My third attempt to find the Marahrishi’s Ashram is finally successful today,  down a dusty track in the woods I find locked gates, a group of guys charge me 50 rupees and I am let in, they are on the make of course, I’ve read that the site is the subject of a dispute between the government and the Maharishis followers,  it remains unoccupied, and nature and time begin to reclaim the site. A series of conical stone pods are built along an ascending trail, each has an upper and lower room, a space for sleeping, a space for meditation, they are like ancient ruins, once inhabited by a people now lost and forgotten,  now just a relic, the property is immense and covers many acres,  rooms and buildings, refectories and meeting rooms, kitchens , communal buildings, shrines, The place is like a small city, perfectly formed, devoid of inhabitants.  In places there are grand buildings, mosaics and fountains, long dry, Wandering into another building the room is filled with graffiti, a stage covers one end, here once the Beatles played to an audience a lifetime ago.

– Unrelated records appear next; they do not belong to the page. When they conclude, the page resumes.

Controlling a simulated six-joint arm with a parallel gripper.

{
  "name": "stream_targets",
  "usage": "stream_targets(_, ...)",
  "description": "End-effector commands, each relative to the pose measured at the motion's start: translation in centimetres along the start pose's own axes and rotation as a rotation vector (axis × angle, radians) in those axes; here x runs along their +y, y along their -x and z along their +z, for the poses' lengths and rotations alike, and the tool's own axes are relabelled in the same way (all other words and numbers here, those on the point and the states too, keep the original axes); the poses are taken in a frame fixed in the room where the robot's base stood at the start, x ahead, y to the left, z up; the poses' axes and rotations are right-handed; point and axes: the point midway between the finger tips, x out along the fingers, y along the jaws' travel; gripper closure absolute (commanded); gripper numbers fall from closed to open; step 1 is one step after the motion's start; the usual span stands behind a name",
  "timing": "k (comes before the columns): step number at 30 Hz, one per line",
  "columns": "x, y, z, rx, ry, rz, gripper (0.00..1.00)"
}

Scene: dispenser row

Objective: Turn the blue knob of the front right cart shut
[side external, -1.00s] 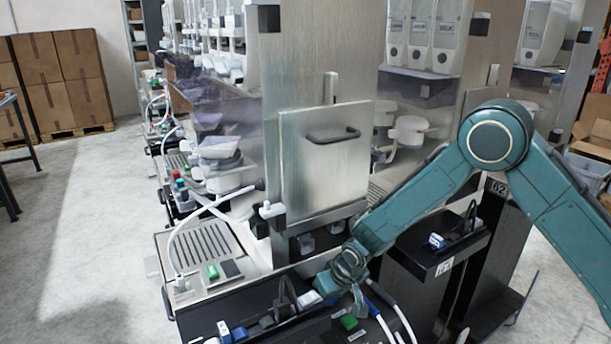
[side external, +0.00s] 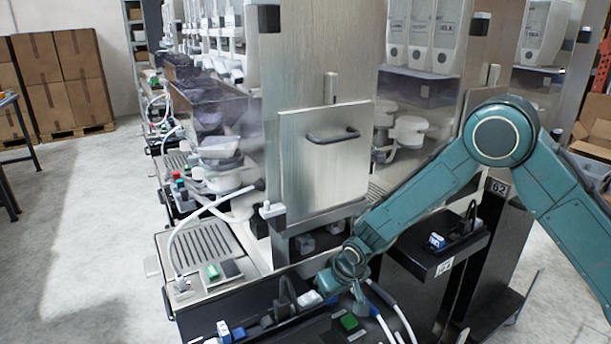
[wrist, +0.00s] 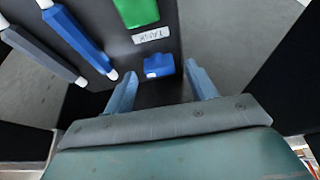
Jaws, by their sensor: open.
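In the wrist view, a small blue knob (wrist: 158,65) with a white patch sits on a dark panel. It shows between and slightly ahead of the two fingertips of my gripper (wrist: 162,71), which is open, with gaps on both sides of the knob. In the side view, my gripper (side external: 358,299) points down over the dark front cart tray (side external: 300,333), right by a green knob (side external: 349,321). The blue knob between my fingers cannot be made out there, seemingly hidden by the gripper. Whether my fingers reach down around it cannot be told.
The green knob (wrist: 137,12) and a white label (wrist: 151,35) lie just beyond the blue knob. Hoses (wrist: 75,35) run close at left. Another blue knob (side external: 437,241) sits on the cart at right, and a blue part (side external: 223,330) at lower left. A metal door (side external: 325,160) stands behind.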

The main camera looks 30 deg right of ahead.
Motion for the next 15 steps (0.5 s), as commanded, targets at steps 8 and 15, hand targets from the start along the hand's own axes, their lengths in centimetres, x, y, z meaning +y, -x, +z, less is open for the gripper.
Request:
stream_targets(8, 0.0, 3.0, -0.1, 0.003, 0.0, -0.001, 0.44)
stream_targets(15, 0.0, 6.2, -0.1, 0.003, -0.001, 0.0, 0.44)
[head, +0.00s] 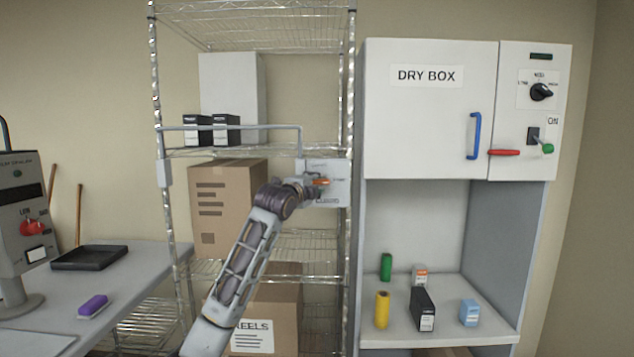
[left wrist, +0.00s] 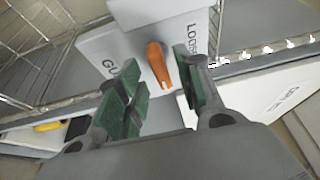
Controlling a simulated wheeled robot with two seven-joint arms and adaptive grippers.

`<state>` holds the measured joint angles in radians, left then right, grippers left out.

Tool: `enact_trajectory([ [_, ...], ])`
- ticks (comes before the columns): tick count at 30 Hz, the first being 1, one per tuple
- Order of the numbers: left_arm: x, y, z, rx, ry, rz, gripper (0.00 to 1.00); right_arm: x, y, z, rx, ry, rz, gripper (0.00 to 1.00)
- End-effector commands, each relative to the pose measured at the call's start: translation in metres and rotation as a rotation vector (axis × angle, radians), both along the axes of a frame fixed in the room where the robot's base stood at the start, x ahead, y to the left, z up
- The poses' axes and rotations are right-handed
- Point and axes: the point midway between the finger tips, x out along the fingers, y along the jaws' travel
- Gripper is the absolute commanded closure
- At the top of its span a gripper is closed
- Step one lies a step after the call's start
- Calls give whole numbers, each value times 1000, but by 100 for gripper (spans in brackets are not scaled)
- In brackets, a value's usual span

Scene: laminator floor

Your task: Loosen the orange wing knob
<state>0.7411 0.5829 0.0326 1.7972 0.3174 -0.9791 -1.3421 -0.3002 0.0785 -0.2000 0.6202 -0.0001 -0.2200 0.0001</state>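The orange wing knob (head: 320,182) sits on a light grey plate (head: 338,190) fixed to the right post of the wire shelf, partly hidden in the head view. In the left wrist view the knob (left wrist: 159,65) shows between the green-padded fingers, on the plate (left wrist: 100,48) with partly visible lettering. My left gripper (head: 312,190) is at the plate; in the left wrist view its fingers (left wrist: 160,95) are apart, with a gap on each side of the knob. I cannot tell how far the fingertips are from the plate. My right gripper is not in view.
A grey guard bar (head: 230,127) runs across the shelf beside the plate. A cardboard box (head: 225,205) stands left of my left arm. The dry box cabinet (head: 430,130) is close on the right. A bench (head: 130,290) with a purple-topped block (head: 93,305) is at left.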

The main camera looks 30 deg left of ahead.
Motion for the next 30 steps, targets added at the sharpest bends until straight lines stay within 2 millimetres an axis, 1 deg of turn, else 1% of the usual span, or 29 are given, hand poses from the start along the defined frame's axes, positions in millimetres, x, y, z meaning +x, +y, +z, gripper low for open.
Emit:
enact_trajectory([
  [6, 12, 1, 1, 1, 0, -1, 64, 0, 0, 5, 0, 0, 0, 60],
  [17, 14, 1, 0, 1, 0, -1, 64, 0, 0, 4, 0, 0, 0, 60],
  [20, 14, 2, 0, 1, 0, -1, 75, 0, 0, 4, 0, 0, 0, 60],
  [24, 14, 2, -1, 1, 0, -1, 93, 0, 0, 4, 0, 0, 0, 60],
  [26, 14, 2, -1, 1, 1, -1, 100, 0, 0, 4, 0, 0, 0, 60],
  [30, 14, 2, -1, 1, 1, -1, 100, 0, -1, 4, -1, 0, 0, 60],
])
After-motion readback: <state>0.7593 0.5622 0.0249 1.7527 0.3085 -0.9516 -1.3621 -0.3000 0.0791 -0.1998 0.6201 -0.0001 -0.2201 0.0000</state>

Here to  life flows, and moves, what once was is gone,only  echoes remain, in time these to will still and the Ashram  will change and grow into something new.  I hope it is not some grand hotel or moneyed experience, a nostalgia trail, or pampering palace, better that it goes back to being an Ashram, or to simply crumbling into dust and nature taking it over.

Rishikesh is a place full of little wonders, of travellers  looking for flow and rhythm.  I didn’t find what I was looking for here, but it was a fine place to stop and to wonder for a while,  now it’s time for me   to move  higher into the Himalayas &  to  new rooftops.